* The request *
Write out, exactly as given, every line from the one holding "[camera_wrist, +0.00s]" to the one holding "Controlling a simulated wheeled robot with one", including both.

____ Supplied data

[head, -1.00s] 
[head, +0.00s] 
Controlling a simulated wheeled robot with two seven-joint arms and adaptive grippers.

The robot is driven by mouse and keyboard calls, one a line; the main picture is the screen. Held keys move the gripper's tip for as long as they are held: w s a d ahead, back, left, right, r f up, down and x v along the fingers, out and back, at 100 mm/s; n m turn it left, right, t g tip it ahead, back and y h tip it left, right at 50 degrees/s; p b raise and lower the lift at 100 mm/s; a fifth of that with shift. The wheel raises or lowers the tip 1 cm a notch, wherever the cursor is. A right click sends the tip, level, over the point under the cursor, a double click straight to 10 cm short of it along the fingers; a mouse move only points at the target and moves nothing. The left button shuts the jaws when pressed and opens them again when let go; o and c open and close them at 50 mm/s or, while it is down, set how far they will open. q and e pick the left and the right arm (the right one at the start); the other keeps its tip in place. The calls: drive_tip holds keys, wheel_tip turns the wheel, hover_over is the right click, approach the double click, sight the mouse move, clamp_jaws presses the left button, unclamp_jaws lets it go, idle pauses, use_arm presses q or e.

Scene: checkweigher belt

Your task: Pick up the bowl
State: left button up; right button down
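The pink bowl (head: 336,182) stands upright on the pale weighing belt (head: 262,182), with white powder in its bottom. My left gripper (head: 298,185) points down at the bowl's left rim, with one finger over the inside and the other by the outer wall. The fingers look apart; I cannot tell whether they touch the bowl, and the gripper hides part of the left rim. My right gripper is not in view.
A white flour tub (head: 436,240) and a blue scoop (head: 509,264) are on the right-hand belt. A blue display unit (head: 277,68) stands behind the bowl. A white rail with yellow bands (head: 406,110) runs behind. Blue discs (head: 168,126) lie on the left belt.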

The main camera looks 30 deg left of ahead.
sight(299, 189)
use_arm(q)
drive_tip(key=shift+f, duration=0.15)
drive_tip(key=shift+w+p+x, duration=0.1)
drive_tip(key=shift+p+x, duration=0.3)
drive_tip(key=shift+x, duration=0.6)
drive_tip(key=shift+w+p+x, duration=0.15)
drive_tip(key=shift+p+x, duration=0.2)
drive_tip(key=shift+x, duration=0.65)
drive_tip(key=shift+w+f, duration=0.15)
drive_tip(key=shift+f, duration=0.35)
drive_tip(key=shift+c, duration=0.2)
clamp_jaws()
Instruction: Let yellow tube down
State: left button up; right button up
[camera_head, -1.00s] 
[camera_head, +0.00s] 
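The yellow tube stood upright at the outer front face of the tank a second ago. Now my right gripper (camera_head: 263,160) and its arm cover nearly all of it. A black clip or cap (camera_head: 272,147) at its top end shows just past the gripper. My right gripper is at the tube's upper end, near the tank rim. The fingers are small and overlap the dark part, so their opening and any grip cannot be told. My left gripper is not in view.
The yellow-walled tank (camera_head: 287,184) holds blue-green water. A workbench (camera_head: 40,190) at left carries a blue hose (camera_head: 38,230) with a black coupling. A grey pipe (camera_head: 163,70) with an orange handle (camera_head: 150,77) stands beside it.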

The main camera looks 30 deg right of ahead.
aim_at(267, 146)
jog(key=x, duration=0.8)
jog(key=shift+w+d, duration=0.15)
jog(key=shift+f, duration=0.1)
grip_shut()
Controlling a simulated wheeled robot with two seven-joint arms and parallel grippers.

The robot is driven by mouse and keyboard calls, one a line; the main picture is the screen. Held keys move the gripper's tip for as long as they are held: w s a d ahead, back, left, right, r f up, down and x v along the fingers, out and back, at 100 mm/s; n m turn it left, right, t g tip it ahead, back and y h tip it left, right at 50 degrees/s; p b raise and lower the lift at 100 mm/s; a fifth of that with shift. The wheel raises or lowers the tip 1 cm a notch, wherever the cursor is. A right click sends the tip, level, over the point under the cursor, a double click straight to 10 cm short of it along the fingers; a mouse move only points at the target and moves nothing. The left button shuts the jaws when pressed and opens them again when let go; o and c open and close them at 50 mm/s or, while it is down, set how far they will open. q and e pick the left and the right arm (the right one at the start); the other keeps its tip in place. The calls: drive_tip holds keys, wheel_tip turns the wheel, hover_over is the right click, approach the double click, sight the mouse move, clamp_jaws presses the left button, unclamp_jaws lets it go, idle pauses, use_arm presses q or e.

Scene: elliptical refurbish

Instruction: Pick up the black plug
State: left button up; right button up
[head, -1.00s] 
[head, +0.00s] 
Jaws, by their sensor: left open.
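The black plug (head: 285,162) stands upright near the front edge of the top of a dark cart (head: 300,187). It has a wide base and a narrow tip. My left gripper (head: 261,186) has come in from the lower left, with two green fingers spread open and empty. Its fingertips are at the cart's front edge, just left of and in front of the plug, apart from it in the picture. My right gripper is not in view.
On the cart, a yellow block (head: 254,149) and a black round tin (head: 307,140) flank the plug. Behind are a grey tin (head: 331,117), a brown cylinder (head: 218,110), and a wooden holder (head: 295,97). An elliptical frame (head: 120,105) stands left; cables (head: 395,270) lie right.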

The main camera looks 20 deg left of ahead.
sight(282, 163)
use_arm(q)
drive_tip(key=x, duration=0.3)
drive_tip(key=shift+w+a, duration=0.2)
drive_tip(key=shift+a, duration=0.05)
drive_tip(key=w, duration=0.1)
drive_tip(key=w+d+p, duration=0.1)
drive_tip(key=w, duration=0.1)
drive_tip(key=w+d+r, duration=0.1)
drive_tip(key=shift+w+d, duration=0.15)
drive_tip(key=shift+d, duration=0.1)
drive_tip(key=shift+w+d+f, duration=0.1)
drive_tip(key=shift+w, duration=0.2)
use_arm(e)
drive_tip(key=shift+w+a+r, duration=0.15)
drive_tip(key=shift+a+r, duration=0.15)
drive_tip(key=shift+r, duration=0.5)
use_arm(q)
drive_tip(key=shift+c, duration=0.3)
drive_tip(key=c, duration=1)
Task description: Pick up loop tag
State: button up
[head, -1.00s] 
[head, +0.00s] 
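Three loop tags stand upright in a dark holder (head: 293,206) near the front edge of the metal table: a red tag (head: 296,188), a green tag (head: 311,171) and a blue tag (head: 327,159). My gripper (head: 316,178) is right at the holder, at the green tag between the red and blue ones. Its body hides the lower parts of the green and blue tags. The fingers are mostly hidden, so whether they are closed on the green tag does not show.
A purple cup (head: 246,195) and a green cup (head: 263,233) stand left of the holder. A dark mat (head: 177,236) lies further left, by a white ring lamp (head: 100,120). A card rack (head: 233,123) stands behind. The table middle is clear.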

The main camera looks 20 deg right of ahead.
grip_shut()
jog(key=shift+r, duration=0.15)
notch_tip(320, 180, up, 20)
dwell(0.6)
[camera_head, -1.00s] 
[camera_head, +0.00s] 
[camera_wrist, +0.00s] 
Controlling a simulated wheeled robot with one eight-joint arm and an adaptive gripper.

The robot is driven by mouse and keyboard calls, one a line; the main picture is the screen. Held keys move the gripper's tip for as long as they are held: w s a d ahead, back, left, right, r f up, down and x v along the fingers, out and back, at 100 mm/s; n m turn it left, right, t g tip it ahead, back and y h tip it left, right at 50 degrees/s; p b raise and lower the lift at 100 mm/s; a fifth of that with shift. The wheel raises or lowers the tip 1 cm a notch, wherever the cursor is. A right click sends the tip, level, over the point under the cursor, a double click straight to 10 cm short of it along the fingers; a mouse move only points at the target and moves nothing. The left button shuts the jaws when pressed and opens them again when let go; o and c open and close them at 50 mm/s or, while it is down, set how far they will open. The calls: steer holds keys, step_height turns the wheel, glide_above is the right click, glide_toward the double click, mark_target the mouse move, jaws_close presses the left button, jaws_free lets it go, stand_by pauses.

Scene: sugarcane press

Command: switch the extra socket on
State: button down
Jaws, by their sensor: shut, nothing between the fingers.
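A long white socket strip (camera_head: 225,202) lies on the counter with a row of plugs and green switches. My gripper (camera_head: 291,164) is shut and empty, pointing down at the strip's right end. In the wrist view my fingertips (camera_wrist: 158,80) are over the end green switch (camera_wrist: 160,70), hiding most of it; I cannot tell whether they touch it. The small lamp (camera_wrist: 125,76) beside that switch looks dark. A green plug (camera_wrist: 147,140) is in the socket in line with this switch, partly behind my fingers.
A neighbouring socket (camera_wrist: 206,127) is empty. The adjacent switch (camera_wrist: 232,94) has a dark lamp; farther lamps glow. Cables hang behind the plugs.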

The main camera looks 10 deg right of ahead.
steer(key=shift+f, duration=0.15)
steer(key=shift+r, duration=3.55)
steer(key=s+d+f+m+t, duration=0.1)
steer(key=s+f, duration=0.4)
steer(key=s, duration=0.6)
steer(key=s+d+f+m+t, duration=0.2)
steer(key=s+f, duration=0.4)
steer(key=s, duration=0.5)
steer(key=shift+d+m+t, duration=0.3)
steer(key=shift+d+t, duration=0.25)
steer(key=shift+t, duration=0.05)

________

* Solution for this problem *
[camera_wrist, +0.00s] 
Controlling a simulated wheeled robot with one eight-joint arm and an adaptive gripper.

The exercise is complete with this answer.